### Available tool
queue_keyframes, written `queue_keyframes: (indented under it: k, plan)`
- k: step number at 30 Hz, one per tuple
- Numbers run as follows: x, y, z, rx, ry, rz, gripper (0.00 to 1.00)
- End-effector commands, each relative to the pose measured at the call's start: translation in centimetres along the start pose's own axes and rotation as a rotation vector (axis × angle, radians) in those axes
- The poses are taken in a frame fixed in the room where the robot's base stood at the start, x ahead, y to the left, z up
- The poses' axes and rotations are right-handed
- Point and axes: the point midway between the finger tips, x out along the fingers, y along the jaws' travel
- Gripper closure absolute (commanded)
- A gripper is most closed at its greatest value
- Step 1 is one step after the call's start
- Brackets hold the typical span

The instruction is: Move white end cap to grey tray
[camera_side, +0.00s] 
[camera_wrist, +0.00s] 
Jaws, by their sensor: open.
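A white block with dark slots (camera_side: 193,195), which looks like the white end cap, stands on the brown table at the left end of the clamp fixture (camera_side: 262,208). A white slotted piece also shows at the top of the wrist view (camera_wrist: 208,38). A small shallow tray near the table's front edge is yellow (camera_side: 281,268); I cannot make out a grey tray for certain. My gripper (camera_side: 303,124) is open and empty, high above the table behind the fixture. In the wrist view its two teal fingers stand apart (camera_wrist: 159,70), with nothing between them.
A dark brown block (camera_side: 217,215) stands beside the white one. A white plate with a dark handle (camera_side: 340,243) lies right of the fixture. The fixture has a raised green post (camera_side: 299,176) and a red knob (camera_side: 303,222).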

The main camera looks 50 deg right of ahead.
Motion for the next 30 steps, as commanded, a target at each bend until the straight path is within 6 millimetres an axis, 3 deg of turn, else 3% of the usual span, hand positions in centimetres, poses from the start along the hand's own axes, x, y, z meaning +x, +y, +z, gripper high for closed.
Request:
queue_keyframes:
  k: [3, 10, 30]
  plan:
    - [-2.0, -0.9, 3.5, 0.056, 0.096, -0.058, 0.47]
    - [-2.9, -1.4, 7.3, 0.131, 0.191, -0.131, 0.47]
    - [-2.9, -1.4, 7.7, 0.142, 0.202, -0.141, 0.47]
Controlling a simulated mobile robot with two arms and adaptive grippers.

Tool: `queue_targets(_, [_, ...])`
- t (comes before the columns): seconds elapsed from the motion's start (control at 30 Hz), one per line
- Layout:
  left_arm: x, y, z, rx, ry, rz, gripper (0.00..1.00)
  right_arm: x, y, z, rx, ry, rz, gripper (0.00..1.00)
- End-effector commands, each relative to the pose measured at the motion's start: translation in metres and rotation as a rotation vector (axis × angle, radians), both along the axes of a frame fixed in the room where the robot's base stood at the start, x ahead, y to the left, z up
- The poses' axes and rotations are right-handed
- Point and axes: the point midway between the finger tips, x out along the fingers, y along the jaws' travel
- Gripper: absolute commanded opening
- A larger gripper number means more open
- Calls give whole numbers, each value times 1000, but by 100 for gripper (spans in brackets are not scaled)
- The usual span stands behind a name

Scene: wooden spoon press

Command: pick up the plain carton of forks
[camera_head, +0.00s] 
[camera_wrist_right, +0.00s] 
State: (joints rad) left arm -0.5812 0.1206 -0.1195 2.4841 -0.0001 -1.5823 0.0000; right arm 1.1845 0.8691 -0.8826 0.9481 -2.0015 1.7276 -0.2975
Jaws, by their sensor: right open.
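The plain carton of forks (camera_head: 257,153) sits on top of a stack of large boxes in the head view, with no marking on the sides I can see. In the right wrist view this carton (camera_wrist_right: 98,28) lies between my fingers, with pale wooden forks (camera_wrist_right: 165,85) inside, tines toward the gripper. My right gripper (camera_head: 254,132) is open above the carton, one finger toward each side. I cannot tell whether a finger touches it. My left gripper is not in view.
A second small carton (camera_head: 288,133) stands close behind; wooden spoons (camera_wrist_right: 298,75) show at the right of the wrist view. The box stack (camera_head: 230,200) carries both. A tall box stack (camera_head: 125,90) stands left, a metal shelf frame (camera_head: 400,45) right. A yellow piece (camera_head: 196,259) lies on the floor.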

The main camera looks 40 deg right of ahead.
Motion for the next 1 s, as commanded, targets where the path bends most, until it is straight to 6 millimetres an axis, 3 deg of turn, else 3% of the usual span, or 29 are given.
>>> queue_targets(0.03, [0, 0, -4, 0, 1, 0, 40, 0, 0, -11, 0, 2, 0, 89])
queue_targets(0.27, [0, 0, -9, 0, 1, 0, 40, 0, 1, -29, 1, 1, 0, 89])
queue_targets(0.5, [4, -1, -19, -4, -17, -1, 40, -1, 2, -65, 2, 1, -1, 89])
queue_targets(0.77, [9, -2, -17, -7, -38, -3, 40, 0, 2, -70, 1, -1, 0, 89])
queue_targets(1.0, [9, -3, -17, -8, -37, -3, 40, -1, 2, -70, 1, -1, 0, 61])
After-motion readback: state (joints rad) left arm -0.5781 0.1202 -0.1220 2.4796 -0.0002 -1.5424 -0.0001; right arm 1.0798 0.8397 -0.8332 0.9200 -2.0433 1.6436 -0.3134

* What is expected:
Find the lines that include the string "turn", then copy each of them.

* Task solution:
Motion for the next 30 steps, as commanded, a target at each bend until the straight path is within 6 millimetres an axis, 3 deg of turn, else 3% of the usual span, hand positions in centimetres, poses from the start along the hand's own axes, x, y, z meaning +x, +y, +z, gripper high for closed.
Motion for the next 1 s, as commanded, targets where the path bends most, until it is straight to 6 millimetres an axis, 3 deg of turn, else 3% of the usual span, or 29 are given.

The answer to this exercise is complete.